Regression Comparison (Accord.NET)

So, there it is. A couple ways to do linear regression, but there is more. What good is the regression model if you can’t perform scoring against the result. Luckily, MathNet and Accord.NET have several methods of comparing datasets. There are too many options to show them all here, but here are a couple examples scoring predicted data (pData1) versus actual data (yData). For reference: MathNet Distances and Accord.NET Distances. I recommend digging deeper to find the scoring method appropriate for your specific needs.

MathNet:

printfn "Scoring: R2=%.2f R=%.2f PSE=%.2f SE=%.2f SAD=%.2f SSD=%.2f MAE=%.2f MSE=%.2f"
    (GoodnessOfFit.RSquared(pData1, yData))
    (GoodnessOfFit.R(pData1, yData))
    (GoodnessOfFit.PopulationStandardError(pData1, yData))
    (GoodnessOfFit.StandardError(pData1, yData, 2)) // 2 degrees freedom
    (Distance.SAD(pData1, yData))
    (Distance.SSD(pData1, yData))
    (Distance.MAE(pData1, yData))
    (Distance.MSE(pData1, yData))

Scoring: R2=0.75 R=0.87 PSE=427.23 SE=429.41 SAD=61878.78 SSD=35957245.48 MAE=314.11 MSE=182524.09

Accord.NET:

printfn "Scoring SE: %.2f E: %.2f E2:%.2f M:%.2f PC:%.2f"
    (accordRegression.GetStandardError(xData, yData))
    (Euclidean().Distance(pData1, yData))
    (SquareEuclidean().Distance(pData1, yData))
    (Manhattan().Distance(pData1, yData))
    (PearsonCorrelation().Similarity(pData1, yData))

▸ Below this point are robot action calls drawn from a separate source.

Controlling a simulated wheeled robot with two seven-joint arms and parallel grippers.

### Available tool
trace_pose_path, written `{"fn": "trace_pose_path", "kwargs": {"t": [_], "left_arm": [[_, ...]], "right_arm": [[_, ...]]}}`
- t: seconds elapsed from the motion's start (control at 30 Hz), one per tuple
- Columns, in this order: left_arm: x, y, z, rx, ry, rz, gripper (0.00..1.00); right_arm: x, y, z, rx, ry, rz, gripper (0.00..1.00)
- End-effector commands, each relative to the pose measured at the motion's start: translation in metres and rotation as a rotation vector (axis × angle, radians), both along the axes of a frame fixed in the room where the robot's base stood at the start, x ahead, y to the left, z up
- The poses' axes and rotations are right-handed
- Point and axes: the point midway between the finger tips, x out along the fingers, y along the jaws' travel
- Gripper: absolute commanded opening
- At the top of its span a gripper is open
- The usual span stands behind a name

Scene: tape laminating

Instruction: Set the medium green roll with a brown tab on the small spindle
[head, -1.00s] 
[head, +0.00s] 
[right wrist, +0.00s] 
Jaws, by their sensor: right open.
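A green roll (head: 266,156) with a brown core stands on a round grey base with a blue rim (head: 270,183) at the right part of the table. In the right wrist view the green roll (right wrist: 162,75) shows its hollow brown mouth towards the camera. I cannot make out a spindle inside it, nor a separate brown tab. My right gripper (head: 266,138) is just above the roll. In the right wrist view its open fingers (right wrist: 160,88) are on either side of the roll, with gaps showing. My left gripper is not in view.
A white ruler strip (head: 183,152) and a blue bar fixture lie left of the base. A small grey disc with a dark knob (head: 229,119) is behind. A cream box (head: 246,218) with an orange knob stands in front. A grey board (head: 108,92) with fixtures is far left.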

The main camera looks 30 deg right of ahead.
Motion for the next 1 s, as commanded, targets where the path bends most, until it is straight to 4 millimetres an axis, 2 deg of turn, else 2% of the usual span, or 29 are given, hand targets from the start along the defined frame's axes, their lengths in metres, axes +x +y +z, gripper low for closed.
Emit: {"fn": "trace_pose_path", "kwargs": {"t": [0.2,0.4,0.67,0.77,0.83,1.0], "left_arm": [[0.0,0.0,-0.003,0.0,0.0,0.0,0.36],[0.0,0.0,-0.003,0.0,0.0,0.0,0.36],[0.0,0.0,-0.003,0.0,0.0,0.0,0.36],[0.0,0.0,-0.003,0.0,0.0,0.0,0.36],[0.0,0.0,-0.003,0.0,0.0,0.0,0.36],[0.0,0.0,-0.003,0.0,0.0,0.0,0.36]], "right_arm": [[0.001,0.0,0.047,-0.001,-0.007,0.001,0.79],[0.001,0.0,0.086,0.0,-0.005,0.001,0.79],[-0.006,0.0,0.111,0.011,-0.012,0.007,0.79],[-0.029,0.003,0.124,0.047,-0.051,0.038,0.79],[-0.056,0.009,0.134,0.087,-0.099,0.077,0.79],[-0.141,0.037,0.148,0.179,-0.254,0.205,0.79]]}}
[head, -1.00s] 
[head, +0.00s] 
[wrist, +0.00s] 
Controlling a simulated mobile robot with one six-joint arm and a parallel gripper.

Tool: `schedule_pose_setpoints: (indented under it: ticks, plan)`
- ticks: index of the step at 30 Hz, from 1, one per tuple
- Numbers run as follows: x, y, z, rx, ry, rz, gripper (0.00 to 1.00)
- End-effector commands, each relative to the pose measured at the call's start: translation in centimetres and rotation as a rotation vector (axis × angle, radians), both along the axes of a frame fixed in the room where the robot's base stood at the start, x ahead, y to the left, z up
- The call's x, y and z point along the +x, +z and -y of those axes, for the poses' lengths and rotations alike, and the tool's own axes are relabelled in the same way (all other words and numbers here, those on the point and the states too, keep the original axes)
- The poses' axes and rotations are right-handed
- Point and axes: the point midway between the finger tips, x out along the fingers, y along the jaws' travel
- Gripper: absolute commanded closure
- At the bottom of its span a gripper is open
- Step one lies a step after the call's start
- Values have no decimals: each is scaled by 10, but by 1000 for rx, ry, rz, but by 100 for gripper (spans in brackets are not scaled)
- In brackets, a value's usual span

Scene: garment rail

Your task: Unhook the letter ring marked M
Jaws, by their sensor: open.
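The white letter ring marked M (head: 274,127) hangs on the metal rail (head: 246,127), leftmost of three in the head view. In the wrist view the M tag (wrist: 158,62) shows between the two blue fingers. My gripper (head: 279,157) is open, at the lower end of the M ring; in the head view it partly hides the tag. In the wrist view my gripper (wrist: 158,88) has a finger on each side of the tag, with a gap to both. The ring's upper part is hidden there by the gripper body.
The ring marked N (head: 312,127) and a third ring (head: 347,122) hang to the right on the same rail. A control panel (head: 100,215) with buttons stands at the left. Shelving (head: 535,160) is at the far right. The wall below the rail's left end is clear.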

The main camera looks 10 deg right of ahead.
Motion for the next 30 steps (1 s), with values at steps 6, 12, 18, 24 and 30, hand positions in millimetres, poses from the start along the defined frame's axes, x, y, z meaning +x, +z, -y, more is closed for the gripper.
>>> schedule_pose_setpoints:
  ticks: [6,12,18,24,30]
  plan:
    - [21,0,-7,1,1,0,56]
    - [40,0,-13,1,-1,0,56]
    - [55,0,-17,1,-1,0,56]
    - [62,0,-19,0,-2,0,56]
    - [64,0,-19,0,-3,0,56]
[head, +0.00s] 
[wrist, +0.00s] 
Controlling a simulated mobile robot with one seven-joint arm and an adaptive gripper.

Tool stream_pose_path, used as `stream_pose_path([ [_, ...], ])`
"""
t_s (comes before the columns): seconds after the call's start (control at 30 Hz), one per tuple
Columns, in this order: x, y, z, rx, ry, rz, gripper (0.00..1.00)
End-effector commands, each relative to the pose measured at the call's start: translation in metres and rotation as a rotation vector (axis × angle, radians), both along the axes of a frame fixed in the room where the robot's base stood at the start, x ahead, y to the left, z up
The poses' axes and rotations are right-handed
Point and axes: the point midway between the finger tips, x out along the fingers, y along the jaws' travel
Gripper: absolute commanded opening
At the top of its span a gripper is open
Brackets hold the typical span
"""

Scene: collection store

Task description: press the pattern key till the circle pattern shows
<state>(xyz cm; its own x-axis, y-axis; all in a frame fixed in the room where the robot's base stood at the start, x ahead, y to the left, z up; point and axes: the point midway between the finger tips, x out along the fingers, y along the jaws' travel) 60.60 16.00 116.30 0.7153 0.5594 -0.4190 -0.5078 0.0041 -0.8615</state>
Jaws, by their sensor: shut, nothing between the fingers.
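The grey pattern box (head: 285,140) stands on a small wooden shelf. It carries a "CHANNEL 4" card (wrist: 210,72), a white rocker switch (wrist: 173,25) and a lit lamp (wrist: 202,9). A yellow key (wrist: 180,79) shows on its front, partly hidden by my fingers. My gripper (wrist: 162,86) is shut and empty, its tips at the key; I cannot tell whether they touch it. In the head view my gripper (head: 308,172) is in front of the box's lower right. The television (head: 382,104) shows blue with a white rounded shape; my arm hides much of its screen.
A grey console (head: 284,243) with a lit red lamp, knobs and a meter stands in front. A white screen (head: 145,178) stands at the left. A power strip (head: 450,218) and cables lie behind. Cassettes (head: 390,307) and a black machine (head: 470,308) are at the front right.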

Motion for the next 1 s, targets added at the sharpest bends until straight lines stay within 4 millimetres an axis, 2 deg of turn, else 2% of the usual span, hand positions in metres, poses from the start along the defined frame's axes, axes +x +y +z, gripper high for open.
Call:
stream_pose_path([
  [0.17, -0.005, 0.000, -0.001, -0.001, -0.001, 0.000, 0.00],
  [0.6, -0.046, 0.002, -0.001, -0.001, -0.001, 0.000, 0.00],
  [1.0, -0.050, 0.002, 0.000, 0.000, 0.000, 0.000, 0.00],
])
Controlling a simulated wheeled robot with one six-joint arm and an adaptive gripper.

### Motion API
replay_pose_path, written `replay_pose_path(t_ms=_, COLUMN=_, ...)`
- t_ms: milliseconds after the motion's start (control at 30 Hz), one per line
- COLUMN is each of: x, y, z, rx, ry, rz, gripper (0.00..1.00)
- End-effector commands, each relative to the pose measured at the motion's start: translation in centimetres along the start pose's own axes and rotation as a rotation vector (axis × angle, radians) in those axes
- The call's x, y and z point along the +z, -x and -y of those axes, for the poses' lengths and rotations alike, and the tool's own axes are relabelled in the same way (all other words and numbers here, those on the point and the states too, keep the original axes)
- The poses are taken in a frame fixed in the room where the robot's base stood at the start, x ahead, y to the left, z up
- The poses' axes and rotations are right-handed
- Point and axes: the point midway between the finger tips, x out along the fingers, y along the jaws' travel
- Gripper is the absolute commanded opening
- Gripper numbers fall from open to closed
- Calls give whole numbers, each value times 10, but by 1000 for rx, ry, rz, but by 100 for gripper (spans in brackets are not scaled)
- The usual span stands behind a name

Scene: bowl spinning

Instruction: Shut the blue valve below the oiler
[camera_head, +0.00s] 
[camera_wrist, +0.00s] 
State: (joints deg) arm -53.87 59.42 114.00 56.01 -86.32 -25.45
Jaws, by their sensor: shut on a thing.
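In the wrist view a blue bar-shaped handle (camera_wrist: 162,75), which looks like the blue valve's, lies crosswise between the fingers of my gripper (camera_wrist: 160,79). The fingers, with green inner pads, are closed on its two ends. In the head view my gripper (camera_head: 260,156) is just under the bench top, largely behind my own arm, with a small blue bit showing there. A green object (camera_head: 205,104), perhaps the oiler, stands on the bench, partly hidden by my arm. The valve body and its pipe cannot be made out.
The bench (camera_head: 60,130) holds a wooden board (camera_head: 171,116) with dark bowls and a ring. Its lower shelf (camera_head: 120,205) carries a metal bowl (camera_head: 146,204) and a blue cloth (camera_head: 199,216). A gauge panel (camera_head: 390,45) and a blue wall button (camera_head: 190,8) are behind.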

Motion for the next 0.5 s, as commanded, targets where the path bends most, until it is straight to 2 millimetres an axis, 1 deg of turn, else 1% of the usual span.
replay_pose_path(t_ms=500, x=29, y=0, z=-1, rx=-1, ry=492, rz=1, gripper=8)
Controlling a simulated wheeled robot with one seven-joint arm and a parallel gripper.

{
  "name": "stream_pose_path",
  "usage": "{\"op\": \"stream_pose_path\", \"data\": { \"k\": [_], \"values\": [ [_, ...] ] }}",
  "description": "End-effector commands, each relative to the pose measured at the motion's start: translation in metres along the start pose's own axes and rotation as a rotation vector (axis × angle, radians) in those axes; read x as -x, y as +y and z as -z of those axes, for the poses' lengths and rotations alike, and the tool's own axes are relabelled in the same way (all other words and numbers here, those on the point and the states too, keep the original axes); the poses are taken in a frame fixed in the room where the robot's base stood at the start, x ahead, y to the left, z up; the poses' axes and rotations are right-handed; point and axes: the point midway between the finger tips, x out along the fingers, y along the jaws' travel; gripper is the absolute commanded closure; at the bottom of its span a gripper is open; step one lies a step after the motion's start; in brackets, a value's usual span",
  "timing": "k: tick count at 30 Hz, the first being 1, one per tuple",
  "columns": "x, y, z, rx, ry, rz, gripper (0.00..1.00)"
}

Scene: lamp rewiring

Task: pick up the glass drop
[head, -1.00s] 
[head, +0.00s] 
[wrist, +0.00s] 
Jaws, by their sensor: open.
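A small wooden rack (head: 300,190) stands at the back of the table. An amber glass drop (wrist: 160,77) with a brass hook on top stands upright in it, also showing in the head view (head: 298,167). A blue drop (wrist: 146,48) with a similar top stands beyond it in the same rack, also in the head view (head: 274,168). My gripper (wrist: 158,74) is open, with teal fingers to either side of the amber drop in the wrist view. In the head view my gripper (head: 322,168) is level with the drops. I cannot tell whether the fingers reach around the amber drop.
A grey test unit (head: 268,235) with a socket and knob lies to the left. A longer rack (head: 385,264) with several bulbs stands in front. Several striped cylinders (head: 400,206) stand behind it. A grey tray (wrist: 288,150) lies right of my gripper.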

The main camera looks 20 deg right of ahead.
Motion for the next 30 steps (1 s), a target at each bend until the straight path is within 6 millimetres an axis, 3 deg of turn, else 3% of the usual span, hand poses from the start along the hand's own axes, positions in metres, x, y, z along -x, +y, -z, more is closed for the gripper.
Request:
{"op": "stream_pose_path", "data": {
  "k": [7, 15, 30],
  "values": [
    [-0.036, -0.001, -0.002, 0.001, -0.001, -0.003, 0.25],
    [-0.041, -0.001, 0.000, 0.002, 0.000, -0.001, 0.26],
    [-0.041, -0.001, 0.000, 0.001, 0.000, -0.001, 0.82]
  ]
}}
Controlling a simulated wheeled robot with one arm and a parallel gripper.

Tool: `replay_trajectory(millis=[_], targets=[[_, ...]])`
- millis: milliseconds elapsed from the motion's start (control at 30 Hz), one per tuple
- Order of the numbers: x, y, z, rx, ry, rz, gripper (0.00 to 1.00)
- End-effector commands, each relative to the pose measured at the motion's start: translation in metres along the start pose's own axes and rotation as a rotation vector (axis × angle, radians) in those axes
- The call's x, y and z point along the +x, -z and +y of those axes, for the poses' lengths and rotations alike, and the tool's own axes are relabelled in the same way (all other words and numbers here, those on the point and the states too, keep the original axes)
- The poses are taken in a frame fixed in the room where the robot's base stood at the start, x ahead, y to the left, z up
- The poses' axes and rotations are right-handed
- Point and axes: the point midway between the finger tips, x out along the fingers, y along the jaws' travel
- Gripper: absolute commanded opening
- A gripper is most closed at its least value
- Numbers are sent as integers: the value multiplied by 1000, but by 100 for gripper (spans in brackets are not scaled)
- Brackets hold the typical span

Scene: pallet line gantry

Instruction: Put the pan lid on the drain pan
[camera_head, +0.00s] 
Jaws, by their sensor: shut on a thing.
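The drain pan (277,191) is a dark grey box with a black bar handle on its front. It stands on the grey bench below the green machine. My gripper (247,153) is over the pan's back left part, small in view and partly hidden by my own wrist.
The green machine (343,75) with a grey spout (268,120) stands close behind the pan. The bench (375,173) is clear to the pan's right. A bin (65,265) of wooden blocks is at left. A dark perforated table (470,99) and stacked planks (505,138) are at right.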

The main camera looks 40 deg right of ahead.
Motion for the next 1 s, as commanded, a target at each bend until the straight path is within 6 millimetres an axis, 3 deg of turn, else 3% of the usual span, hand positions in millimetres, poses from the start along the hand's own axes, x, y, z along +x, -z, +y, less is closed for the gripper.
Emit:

Scoring SE: 429.41 E: 5996.44 E2:35957245.48 M:61878.78 PC:0.87

// Confidence Intervals
xData
|> Array.map (fun x -> 
    (x, accordRegression.GetConfidenceInterval(x, xData, yData)))
|> Array.iter (fun (x, ci) -> 
    printfn "x: %5.2f min: %7.2f max: %7.2f len:%7.2f" x ci.Min ci.Max ci.Length)

x:  1.00 min:  -90.80 max:  149.64 len: 240.44
x:  1.25 min:  -76.85 max:  161.76 len: 238.61
x:  1.50 min:  -62.90 max:  173.88 len: 236.78
x:  1.75 min:  -48.95 max:  186.00 len: 234.95
x:  2.00 min:  -35.01 max:  198.13 len: 233.14
...

I hope this has been helpful if you’re venturing into F# and regression.